Una seconda ragione risiede nel fatto che la nascita del termine economico, con il significato che oggi gli attribuiamo, si attesta intorno al 1546, cioè a dire nel preciso momento in cui si stabilisce il capitalismo. Si avvera perciò il fatto che la forma di vita capitalista e la categoria economica appaiono simultaneamente.
Un terzo punto - come sottolineato da André Gorz - è il fatto che il capitalismo e l'economia condividono la medesima razionalità: cioè minimizzare i costi e massimizzare i guadagni, ricercare l'efficacia, l'aumento dei profitti, ecc. "E' vano cercare di distinguere la razionalità capitalista dalla razionalità economica". Le due categorie propongono infatti una visione tecnicistica del mondo che offusca ogni dimensione simbolica, per cui non si occupano di morale, per non parlare del bene comune.
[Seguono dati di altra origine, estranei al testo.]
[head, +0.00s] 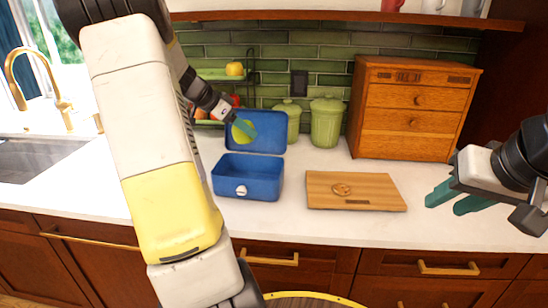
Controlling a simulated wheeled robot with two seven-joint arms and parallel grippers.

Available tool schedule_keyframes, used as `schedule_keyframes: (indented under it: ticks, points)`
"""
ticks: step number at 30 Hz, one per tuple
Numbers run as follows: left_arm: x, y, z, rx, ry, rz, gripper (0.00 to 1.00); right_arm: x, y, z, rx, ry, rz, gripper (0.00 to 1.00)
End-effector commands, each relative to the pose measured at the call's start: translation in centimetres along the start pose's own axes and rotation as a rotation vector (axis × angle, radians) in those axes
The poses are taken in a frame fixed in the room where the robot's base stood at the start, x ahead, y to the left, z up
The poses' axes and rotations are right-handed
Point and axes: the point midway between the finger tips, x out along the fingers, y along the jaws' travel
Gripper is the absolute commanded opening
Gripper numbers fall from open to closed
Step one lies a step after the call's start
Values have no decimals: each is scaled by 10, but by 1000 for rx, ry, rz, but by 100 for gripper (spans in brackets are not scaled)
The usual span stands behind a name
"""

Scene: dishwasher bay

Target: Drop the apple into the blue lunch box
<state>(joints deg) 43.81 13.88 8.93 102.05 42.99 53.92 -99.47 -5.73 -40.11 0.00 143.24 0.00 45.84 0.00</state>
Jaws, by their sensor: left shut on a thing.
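The blue lunch box (265,191) stands on the white counter. Its lid (269,127) is open, raised at the back. A yellow-green apple (242,136) is in front of the raised lid, above the box. My left gripper (242,129) is shut on the apple, and its fingers partly cover it. My left arm hides part of the area left of the box. The inside floor of the box is only partly visible. My right gripper (455,199) is open and empty, over the counter's right side, apart from the box.
A wooden board (381,190) with a small round brown thing on it lies right of the box. Green canisters (326,122) and a wooden drawer cabinet (413,110) stand behind. A green tiered rack (213,74) holds a yellow fruit. A sink (38,158) is at left.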

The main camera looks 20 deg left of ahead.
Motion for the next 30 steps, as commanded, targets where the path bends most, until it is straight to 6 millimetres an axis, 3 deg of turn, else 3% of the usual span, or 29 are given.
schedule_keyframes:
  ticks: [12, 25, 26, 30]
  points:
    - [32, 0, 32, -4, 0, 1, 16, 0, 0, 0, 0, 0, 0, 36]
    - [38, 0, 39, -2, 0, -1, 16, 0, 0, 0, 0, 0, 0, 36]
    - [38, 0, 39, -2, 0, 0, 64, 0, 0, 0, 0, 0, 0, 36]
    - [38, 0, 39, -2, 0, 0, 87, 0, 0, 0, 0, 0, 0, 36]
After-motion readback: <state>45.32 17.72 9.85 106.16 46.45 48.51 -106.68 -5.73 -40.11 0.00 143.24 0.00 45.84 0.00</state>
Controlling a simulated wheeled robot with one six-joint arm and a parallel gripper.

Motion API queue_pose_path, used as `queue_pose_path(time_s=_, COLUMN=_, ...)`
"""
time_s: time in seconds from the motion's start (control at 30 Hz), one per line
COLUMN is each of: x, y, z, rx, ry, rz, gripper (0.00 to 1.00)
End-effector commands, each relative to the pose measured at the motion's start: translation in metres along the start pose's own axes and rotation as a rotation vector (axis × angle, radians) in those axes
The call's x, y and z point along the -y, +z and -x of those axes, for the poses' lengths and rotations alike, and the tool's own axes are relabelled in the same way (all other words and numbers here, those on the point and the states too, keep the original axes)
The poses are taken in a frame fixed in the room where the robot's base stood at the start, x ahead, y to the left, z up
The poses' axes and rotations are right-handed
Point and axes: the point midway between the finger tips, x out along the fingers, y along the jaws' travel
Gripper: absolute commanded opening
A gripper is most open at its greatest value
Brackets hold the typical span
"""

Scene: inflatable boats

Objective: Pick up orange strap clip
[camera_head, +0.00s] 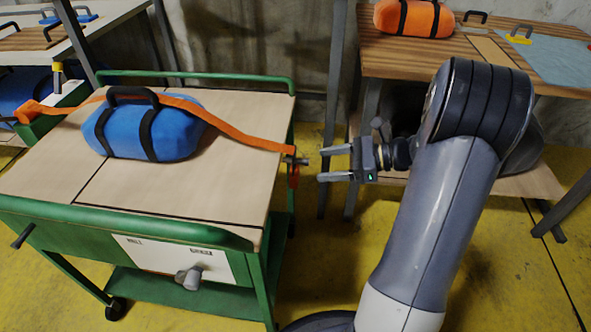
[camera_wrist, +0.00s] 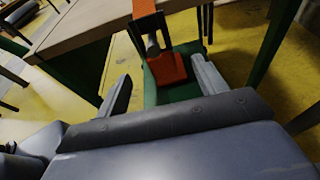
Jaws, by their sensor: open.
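An orange strap (camera_head: 245,138) runs across a blue bag (camera_head: 172,133) on the green cart and over the cart's right edge. At its end a small grey clip (camera_head: 297,161) sticks out, with a short orange tail (camera_head: 294,179) hanging below. Exact contact cannot be told.
The cart has a wood top (camera_head: 180,195), a green end rail (camera_head: 200,80) and a lower green shelf (camera_head: 195,290). A wooden table (camera_head: 400,60) with an orange bag (camera_head: 413,18) stands behind my arm. Yellow floor (camera_head: 335,240) is clear between the cart and my arm.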

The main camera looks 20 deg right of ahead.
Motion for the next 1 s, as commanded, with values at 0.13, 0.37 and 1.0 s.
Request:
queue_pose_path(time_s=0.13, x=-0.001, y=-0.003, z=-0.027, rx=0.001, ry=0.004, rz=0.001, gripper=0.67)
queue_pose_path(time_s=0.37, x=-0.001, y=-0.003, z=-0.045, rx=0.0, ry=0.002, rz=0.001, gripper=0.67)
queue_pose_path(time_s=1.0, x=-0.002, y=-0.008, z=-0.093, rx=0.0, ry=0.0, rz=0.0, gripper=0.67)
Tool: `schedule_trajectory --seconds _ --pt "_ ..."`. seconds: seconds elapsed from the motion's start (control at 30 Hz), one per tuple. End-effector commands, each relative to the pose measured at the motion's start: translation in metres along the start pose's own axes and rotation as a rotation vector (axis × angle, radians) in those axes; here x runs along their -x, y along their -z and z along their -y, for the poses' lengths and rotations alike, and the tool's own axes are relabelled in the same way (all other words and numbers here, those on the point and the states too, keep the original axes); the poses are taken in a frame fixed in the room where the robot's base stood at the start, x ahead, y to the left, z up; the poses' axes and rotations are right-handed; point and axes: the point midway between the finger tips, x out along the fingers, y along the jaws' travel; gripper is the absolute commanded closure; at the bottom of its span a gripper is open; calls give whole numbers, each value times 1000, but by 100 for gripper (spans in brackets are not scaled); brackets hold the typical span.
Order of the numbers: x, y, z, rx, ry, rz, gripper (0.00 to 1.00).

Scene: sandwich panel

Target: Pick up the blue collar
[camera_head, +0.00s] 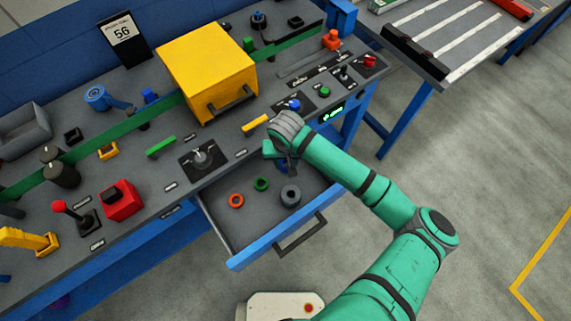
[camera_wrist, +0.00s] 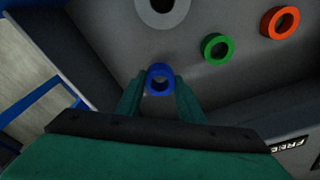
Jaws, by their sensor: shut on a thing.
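The blue collar (camera_wrist: 159,78) is a small ring between the two fingertips of my gripper (camera_wrist: 160,92) in the wrist view. My gripper is shut on it. In the head view my gripper (camera_head: 284,163) is over the open drawer (camera_head: 240,242), and a small bit of blue shows beneath it, mostly hidden by the hand. Whether the collar touches the drawer floor, I cannot tell.
In the drawer lie an orange ring (camera_head: 236,201), a green ring (camera_head: 261,184) and a larger grey ring (camera_head: 290,195). The drawer handle (camera_head: 301,234) faces the front. A yellow box (camera_head: 205,70) and several controls stand on the panel above.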

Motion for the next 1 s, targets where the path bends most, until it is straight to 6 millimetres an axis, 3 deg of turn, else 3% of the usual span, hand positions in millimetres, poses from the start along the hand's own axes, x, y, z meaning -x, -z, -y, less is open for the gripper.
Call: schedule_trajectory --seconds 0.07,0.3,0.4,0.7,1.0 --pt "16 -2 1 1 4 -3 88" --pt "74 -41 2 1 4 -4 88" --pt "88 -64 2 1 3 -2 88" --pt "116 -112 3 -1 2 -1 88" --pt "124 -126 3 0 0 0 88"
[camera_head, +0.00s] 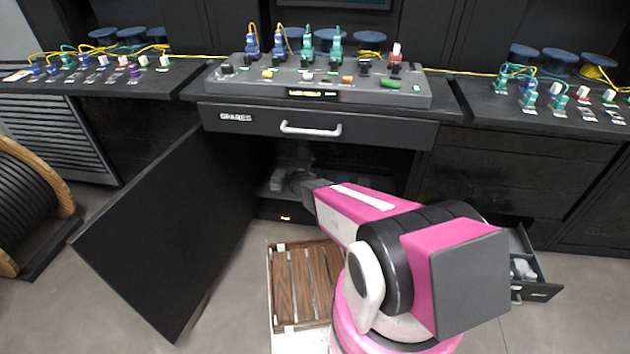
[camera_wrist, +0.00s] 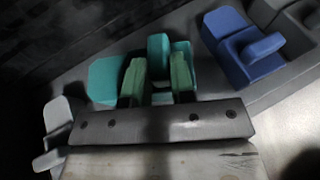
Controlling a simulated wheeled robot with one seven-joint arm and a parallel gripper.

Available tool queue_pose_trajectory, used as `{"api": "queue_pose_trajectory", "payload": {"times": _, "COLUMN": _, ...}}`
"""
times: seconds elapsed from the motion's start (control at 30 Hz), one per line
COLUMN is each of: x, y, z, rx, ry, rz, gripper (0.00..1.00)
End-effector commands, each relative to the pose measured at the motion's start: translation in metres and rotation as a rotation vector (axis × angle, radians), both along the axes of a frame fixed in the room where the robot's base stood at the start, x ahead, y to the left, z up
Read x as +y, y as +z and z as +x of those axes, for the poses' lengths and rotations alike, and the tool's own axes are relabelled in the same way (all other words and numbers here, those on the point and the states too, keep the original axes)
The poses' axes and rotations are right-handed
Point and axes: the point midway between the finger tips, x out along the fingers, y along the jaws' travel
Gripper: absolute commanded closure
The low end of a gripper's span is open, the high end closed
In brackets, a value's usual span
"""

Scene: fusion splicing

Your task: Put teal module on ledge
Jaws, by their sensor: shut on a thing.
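The teal module (camera_wrist: 106,80) is in the wrist view, directly in front of my gripper (camera_wrist: 157,78). The two green-tipped fingers are shut on its middle part, and teal shows on both sides of and between them. A grey surface, which I take for the ledge (camera_wrist: 205,92), runs behind and under the module. I cannot tell whether the module touches it. In the head view my pink arm reaches into the open cabinet under the drawer marked SPARES (camera_head: 236,118); the held module cannot be made out there.
A blue module (camera_wrist: 243,45) stands close to the right of the teal one. A pale grey piece (camera_wrist: 56,125) is at the left. The open cabinet door (camera_head: 150,235) flanks the left of the opening, and a wooden slatted crate (camera_head: 300,285) lies on the floor below.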

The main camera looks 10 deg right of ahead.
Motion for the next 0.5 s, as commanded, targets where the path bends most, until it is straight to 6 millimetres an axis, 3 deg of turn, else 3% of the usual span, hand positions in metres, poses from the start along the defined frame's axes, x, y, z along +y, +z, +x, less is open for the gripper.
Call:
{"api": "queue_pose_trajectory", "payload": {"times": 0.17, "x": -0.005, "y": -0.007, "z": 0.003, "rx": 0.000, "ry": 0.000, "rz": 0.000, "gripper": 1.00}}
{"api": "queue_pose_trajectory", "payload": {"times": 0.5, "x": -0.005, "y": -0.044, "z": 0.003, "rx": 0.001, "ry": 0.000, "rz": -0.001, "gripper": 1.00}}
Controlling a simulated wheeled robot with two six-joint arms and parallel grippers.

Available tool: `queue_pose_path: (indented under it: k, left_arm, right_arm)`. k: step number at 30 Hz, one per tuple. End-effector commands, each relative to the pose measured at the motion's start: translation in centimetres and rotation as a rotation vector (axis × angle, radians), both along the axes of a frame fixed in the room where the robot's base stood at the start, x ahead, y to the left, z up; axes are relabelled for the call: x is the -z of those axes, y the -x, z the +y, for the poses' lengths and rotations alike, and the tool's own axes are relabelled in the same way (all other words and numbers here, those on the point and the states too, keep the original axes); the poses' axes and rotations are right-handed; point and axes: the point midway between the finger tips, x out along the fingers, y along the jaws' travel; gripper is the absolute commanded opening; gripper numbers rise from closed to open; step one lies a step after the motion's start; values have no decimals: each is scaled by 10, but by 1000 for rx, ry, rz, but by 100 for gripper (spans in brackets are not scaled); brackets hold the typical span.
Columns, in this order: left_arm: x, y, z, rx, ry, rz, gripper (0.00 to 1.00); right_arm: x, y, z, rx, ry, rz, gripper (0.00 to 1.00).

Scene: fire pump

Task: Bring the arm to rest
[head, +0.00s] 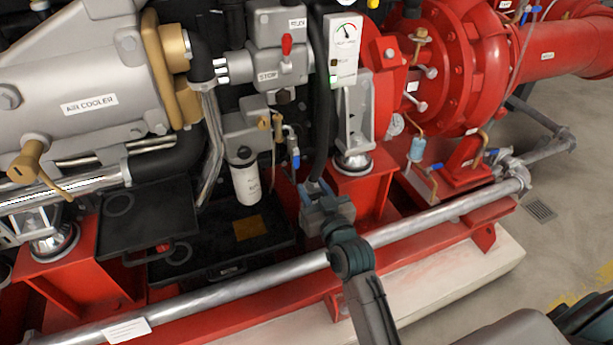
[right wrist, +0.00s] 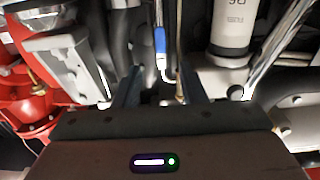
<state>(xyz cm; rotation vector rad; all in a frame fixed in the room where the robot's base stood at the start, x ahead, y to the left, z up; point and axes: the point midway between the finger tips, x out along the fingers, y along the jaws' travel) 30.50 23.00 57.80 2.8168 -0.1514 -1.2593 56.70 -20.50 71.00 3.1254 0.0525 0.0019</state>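My right gripper (head: 314,187) is in the middle of the head view, in front of the pump's engine. Its two bluish fingers point up and away and stand apart. In the right wrist view the fingers (right wrist: 160,92) are also spread, with nothing visibly clamped between them. A small valve with a blue handle (head: 295,160) is just beyond the fingertips, to their left. In the right wrist view the blue handle (right wrist: 161,42) appears above the gap between the fingers, apart from them. My left gripper is not in view.
A white filter (head: 246,184) hangs to the left of the gripper. A long metal pipe (head: 450,213) crosses near my right arm. Floor (head: 570,215) is open at the right.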

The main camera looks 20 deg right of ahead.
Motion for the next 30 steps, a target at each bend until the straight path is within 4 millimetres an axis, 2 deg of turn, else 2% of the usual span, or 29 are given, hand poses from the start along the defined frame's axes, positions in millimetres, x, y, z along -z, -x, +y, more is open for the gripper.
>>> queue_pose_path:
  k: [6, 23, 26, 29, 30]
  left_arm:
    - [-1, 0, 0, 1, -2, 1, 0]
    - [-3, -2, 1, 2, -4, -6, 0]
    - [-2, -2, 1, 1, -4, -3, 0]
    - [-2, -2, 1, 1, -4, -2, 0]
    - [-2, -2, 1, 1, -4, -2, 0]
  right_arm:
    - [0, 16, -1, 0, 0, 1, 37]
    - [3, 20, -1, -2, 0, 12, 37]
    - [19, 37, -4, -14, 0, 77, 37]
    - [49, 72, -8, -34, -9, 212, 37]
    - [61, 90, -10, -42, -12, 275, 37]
Infine, quarto punto, l'antropologia, come postulato tanto per l'economia quanto per il capitalismo, mette in scena degli individui solitari, atomizzati, considerati perciò fuori del tessuto delle relazioni sociali come l'amicizia, la famiglia, il dominio di alcune persone sulle altre per esempio; individui che cercano nell'altro di soddisfare i propri interessi egoistici, senza alcun riguardo per gli altri. E' l'antropologia pessimista di Hobbes, o quella di M. Thatcher, per i quali non c'è alcuna società, ma solo degli individui. Questa visione dell'uomo non è certamente neutra, e molti secoli di capitalismo e di discorso economico hanno alla fine fatto emergere una società in cui gli individui sono effettivamente diventati estranei gli uni agli altri. Hobbes si è sbagliato! L'antropologia pessimista che egli metteva all'origine della vita sociale è invece, alla fine dei conti, il nostro orizzonte! Degli spiriti critici, a questo punto, potrebbero obiettare: "Certo, l'invenzione della parola economia è contemporanea all'istituzione del capitalismo, ma tuttavia non andrebbe distinta la pratica dalla coscienza della pratica stessa? In altre parole, come Jourdain che parlava in prosa senza saperlo, le società precedenti non avevano una pratica economica, senza che fossero stati avvisati di questo?" Beh, no!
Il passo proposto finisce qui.